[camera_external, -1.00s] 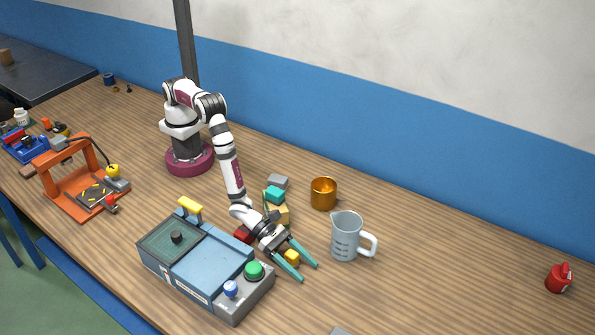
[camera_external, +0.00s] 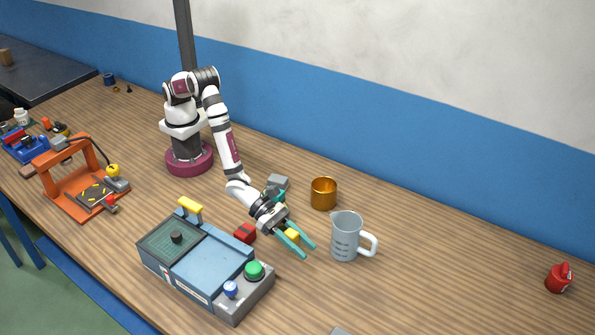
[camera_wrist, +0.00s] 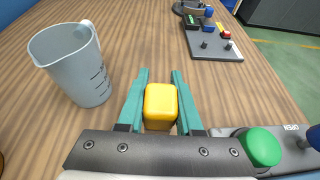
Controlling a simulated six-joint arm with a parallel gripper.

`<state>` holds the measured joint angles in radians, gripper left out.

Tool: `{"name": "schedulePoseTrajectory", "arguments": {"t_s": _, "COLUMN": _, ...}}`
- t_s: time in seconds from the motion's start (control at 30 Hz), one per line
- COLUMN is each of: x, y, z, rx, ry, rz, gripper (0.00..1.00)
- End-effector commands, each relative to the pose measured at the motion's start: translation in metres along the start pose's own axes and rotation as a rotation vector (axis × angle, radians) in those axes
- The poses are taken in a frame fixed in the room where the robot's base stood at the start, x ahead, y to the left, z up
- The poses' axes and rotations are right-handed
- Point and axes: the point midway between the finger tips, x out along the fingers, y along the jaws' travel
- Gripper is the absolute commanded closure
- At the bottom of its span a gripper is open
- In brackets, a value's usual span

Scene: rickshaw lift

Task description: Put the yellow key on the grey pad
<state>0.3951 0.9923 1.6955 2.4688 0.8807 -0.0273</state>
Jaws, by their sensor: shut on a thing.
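The yellow key is a small rounded yellow block (camera_external: 292,236) that shows between the fingers in the outside view. In the wrist view the yellow key (camera_wrist: 160,104) sits between the two teal fingers. My gripper (camera_external: 307,252) is shut on it, above the table between the blue-grey box and the measuring jug. In the wrist view a flat dark grey board (camera_wrist: 216,50) with pegs and small coloured pieces lies ahead. I cannot tell whether it is the grey pad. In the outside view only a grey corner (camera_external: 340,331) shows at the bottom edge.
A measuring jug (camera_external: 345,240) and an orange cup (camera_external: 323,194) stand to the right. A blue-grey box (camera_external: 205,270) with a green button (camera_external: 254,270) lies in front. A red block (camera_external: 245,232) lies near the arm. The table at right is mostly clear.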

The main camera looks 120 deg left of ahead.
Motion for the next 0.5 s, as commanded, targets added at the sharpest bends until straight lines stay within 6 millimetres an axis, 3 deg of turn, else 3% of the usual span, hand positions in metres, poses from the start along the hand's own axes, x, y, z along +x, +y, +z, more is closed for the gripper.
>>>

→ **Task directions**: With the pictures left out, restate word for word every line of the data above, from the first down to the line that contains "The main camera looks 120 deg left of ahead.".

→ **Response to this exercise**:
[camera_external, -1.00s] 
[camera_external, +0.00s] 
[camera_wrist, +0.00s] 
Controlling a simulated six-joint arm with a parallel gripper.

`<state>` holds the measured joint angles in radians, gripper left out.

Tool: `{"name": "schedulePoseTrajectory", "arguments": {"t_s": _, "COLUMN": _, ...}}`
- t_s: time in seconds from the motion's start (control at 30 Hz), one per line
- COLUMN is each of: x, y, z, rx, ry, rz, gripper (0.00..1.00)
- End-effector commands, each relative to the pose measured at the motion's start: translation in metres along the start pose's own axes and rotation as a rotation vector (axis × angle, radians) in those axes
- The poses are taken in a frame fixed in the room where the robot's base stood at the start, x ahead, y to the left, z up
- The poses' axes and rotations are right-handed
- Point and axes: the point midway between the finger tips, x out along the fingers, y along the jaws' travel
- Gripper is the absolute commanded closure
- At the bottom of its span a gripper is open
- In brackets, a value's usual span

Scene: rickshaw lift

Task description: Put the yellow key on the grey pad
<state>0.3951 0.9923 1.6955 2.4688 0.8807 -0.0273</state>
Jaws, by their sensor: shut on a thing.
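The yellow key is a small rounded yellow block (camera_external: 292,236) that shows between the fingers in the outside view. In the wrist view the yellow key (camera_wrist: 160,104) sits between the two teal fingers. My gripper (camera_external: 307,252) is shut on it, above the table between the blue-grey box and the measuring jug. In the wrist view a flat dark grey board (camera_wrist: 216,50) with pegs and small coloured pieces lies ahead. I cannot tell whether it is the grey pad. In the outside view only a grey corner (camera_external: 340,331) shows at the bottom edge.
A measuring jug (camera_external: 345,240) and an orange cup (camera_external: 323,194) stand to the right. A blue-grey box (camera_external: 205,270) with a green button (camera_external: 254,270) lies in front. A red block (camera_external: 245,232) lies near the arm. The table at right is mostly clear.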

The main camera looks 120 deg left of ahead.

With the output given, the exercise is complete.